[TASK OBJECTIVE]: Any pictures should be left out; please print exactly the lines between the line with "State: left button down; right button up" and the line with "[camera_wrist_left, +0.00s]", inclusive.

***

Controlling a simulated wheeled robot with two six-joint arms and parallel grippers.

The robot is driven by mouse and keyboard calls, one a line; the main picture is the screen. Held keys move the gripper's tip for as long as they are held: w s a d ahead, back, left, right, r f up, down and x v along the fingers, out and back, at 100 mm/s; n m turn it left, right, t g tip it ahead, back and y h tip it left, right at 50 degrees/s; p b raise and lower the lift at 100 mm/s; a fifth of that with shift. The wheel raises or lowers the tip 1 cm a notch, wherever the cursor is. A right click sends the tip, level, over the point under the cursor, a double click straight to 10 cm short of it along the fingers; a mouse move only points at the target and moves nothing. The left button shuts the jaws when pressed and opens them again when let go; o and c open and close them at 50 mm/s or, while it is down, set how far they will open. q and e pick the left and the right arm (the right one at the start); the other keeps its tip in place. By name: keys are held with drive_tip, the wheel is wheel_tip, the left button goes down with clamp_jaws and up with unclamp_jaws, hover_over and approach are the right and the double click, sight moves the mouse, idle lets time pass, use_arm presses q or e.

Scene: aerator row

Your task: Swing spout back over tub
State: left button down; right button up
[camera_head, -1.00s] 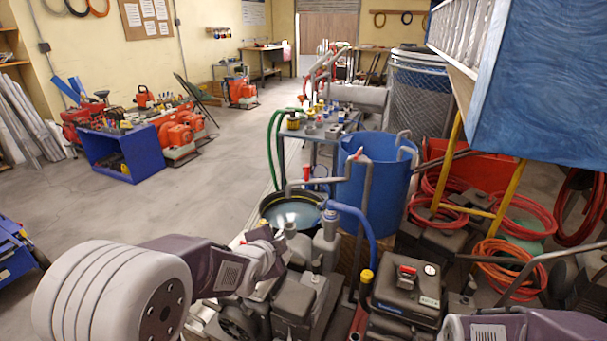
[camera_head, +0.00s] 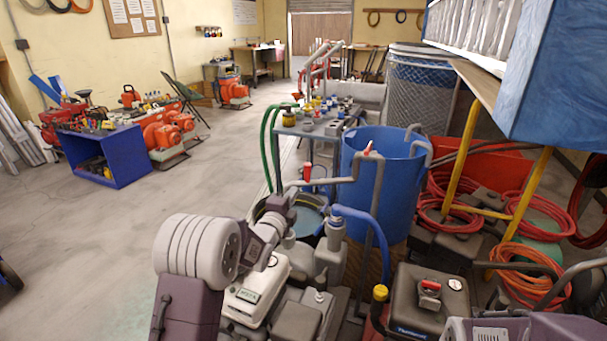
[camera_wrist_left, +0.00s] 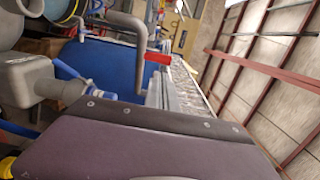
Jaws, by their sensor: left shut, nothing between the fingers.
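The spout (camera_head: 330,181) is a grey pipe with a red lever (camera_head: 307,172), bent down at its left end. In the head view that end shows at the far left rim of the dark round tub (camera_head: 258,211), which holds water. Its height above the tub is hard to tell. My left gripper (camera_head: 281,206) is shut and empty, close to the spout's bent end; I cannot tell whether they touch. In the left wrist view a grey bent pipe (camera_wrist_left: 128,22) and a red lever (camera_wrist_left: 158,57) show beyond my gripper body. My right gripper is out of view.
A blue barrel (camera_head: 385,190) stands right behind the tub, with a blue hose (camera_head: 372,228) in front. Pumps, including a black one (camera_head: 420,300), crowd the foreground. A blue cabinet (camera_head: 565,90) overhangs the right. Open floor (camera_head: 80,245) lies left.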

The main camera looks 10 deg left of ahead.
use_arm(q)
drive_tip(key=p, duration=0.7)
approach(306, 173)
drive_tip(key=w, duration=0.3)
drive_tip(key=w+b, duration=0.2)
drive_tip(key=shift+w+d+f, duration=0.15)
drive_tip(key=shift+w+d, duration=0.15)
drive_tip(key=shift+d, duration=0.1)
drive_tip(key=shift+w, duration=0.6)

***

[TASK SOLUTION]:
State: left button down; right button up
[camera_head, -1.00s] 
[camera_head, +0.00s] 
[camera_wrist_left, +0.00s] 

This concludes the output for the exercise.